The mood of deep reflection was set in March by Murder Most Foul, the 17-minute ballad that became Dylan’s first Billboard number one in 58 years of recording. “What is the truth, and where did it go?” he wondered in his paper-dry croon. “Ask Oswald and Ruby, they oughta know.”
The song flashes back and forth in time through a hundred iconic references — the Beatles, Rhett Butler, Etta James, Shakespeare, Bugsy Siegel, Stevie Nicks — with the obscenity of JFK’s assassination the grim centre that explains everything. For an artist who was two albums old at the time, maybe it does.
Other songs on Rough and Rowdy Ways seem intent on a similar cataloguing of human wisdom and experience. The first two minutes of I Contain Multitudes reference Walt Whitman, Edgar Allen Poe, Mott the Hoople, Anne Frank, Indiana Jones, the Rolling Stones and William Blake.
Mother of Muses recalls Montgomery and Patton; Elvis and Martin Luther King. False Prophet names Pacino, Brando, Liberace and several saints. Elsewhere lie Ginsberg and Kerouac, Hendrix and Satchmo, Jimmy Reed and Harry Truman. “If you want to remember,” Dylan sings in Murder Most Foul, “you better write down the names.”
The thread of accumulated history is reflected in the music, which has long transcended folk and rock to draw on the vast palette of American music. Since his last original album of 2012, Tempest, Dylan and his longstanding band have released five CDs of classic American songbook covers.
That’s the basis of the folk tradition, of course: respectful accumulation of the wisdom and materials of the past, perpetually reinterpreted by subsequent generations to tell a bigger story of who we are. “I like to stay a part of that stuff that don’t change,” goes one classic Dylan quote from 1985.
“Our world is already obsolete,” Dylan told The New York Times in his only interview for the new album so far. “We have a tendency to live in the past, but that’s only us. Youngsters don’t have that tendency. They have no past, so all they know is what they see and hear, and they’ll believe anything.”

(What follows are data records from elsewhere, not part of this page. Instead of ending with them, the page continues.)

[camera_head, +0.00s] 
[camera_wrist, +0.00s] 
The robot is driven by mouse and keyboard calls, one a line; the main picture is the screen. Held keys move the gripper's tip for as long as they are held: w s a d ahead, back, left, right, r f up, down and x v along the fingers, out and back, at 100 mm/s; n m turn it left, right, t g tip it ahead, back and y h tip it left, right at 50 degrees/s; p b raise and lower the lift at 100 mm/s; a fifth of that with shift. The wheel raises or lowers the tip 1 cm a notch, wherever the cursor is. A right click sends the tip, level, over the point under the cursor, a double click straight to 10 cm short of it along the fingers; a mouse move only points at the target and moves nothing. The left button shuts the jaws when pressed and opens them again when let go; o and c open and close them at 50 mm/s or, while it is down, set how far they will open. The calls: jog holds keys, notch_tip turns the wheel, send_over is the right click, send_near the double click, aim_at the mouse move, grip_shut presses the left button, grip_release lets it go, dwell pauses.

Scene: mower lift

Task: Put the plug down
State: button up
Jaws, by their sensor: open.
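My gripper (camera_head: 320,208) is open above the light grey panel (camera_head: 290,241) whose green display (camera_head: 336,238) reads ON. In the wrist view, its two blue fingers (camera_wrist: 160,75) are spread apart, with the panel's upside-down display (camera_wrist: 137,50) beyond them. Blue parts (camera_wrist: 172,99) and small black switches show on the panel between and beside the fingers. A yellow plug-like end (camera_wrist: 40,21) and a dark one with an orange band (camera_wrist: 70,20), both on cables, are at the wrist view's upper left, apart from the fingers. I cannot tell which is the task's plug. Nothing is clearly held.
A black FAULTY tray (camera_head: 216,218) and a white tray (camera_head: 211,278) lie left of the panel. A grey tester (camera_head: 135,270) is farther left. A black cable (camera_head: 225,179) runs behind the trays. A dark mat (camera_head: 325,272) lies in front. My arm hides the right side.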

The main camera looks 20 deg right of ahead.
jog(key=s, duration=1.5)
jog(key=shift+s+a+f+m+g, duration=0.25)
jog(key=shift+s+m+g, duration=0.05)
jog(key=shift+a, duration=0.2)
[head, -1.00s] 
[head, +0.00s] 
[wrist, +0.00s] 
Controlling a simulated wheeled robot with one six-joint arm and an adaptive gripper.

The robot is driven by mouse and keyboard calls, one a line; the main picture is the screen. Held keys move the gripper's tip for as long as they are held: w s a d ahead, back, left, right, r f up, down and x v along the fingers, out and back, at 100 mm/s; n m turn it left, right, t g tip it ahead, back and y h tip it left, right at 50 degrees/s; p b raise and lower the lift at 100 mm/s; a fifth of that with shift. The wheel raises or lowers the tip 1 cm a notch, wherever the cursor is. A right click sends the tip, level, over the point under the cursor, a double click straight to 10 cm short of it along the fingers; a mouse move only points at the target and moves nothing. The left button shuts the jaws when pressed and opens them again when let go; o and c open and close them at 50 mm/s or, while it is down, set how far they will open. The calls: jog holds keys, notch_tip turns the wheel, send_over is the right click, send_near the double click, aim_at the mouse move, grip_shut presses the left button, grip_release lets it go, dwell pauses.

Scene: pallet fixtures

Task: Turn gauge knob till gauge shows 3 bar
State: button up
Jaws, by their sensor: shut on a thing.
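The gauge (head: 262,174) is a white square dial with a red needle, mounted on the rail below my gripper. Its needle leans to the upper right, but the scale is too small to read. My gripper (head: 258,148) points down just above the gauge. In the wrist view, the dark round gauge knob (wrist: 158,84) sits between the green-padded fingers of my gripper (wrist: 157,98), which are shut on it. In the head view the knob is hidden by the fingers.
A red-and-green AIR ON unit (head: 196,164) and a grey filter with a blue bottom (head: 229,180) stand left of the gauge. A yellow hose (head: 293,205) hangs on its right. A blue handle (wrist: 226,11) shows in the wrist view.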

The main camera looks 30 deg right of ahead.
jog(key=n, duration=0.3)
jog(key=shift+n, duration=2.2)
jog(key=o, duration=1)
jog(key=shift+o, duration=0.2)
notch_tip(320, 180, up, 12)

The former Robert Zimmerman’s reputation as an arch manipulator of truth has been legendary since he fabricated his backstory as a freight-train hobo in 1962. This time last year, he abetted Martin Scorsese’s deceptively fictionalised documentary of his 1975 Rolling Thunder Revue, splitting fans into camps of outrage and delight.
Despite its litany of historic references, Rough and Rowdy Ways is no more cut-and-dried. Titles such as False Prophet, Black Rider and Key West (Philosophy Pirate) will have social media threads and late-night record clubbers combing for clues. Crossing the Rubicon might be read as another intimation of the artist’s looming mortality. But even veiled autobiography has seldom been Dylan’s style.
“I think about [death] in general terms, not in a personal way,” he told The New York Times. “I think about the death of the human race. The long strange trip of the naked ape. Not to be light on it, but everybody’s life is so transient. Every human being, no matter how strong or mighty, is frail when it comes to death.”
Rough and Rowdy Ways continues the gravity-defying trajectory of Dylan’s work during the past two decades to be considered among the finest albums of the creative renaissance that began with 1997’s Time Out of Mind. In impeccably articulated style, sound and subject matter, it stands beside Love and Theft, Modern Times and Tempest in a new canon ripe for discovery in its own time, independent of past glories. Those Nobel naysayers of 2016 may choose to stick with their novelists, essayists, poets and playwrights, but this is how history gets written.